Aim of the task
Extract everything from the first line through the line with "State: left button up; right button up", both ends included, except for any pictures.

Material
BEGIN

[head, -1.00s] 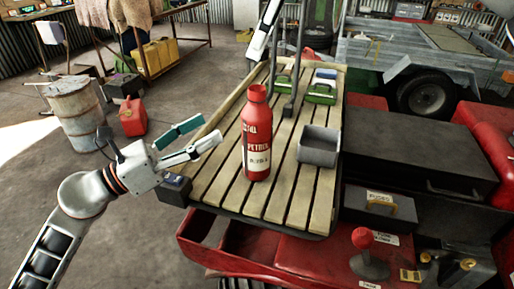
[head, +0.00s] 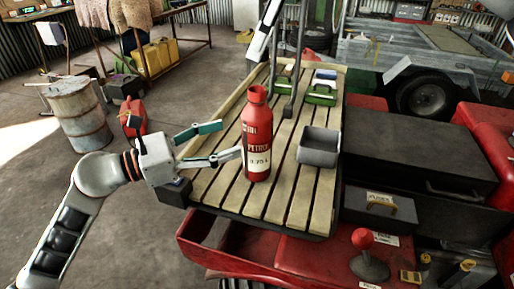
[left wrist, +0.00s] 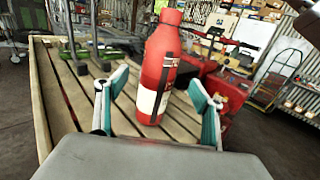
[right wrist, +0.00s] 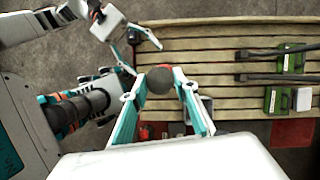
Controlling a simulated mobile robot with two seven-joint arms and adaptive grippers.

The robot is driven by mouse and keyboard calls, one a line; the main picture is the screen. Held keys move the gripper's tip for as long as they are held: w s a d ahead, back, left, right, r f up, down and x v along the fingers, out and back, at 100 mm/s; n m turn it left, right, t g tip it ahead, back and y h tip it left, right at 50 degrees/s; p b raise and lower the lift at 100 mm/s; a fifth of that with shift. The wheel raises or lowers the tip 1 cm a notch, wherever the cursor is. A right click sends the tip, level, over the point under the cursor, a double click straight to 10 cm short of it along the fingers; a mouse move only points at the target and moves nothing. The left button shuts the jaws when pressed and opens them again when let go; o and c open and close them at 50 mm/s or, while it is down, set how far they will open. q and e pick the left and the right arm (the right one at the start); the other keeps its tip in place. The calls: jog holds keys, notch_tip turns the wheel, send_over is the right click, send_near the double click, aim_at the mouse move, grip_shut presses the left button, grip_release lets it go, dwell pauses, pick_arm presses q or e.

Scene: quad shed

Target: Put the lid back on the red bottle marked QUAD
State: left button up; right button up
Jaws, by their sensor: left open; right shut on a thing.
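The red bottle (head: 257,140) stands upright on the slatted wooden rack, with lettering reading PETROL and a pale label. My left gripper (head: 228,140) is open just left of it, its fingers pointing at it. In the left wrist view the bottle (left wrist: 160,80) stands between and just beyond the two spread fingers (left wrist: 155,105). I cannot tell whether the bottle touches them. In the right wrist view my right gripper (right wrist: 160,82) is shut on a round, dark grey-brown thing, apparently the lid (right wrist: 160,79), above the rack.
The rack (head: 215,185) has a grey open bin (head: 318,146) right of the bottle. Green cases (head: 320,94) and upright dark rods (head: 299,50) are farther back. A black box (head: 420,150) lies to the right. Bare slats lie in front of the bottle.

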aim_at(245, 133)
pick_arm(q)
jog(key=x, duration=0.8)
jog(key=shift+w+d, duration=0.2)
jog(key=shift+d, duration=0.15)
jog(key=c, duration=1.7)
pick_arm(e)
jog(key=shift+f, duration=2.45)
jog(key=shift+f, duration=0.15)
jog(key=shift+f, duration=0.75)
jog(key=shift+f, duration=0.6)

END

The reply
[head, -1.00s] 
[head, +0.00s] 
[left wrist, +0.00s] 
[right wrist, +0.00s] 
Controlling a simulated mobile robot with two seven-joint arms and adaptive grippers.

The robot is driven by mouse and keyboard calls, one a line; the main picture is the screen. Held keys move the gripper's tip for as long as they are held: w s a d ahead, back, left, right, r f up, down and x v along the fingers, out and back, at 100 mm/s; n m turn it left, right, t g tip it ahead, back and y h tip it left, right at 50 degrees/s; p b raise and lower the lift at 100 mm/s; a fifth of that with shift. The wheel raises or lowers the tip 1 cm a notch, wherever the cursor is. A right click sends the tip, level, over the point under the cursor, a double click straight to 10 cm short of it along the fingers; a mouse move only points at the target and moves nothing. The left button shuts the jaws when pressed and opens them again when let go; o and c open and close them at 50 mm/s or, while it is down, set how far they will open. q and e pick the left and the right arm (the right one at the start); the other keeps its tip in place. The calls: jog holds keys, notch_tip turns the wheel, send_over is the right click, send_near the double click, aim_at the mouse move, grip_shut presses the left button, grip_release lets it go, dwell pauses, pick_arm presses q or e.

Scene: quad shed

Target: Put the lid back on the red bottle marked QUAD
State: left button up; right button up

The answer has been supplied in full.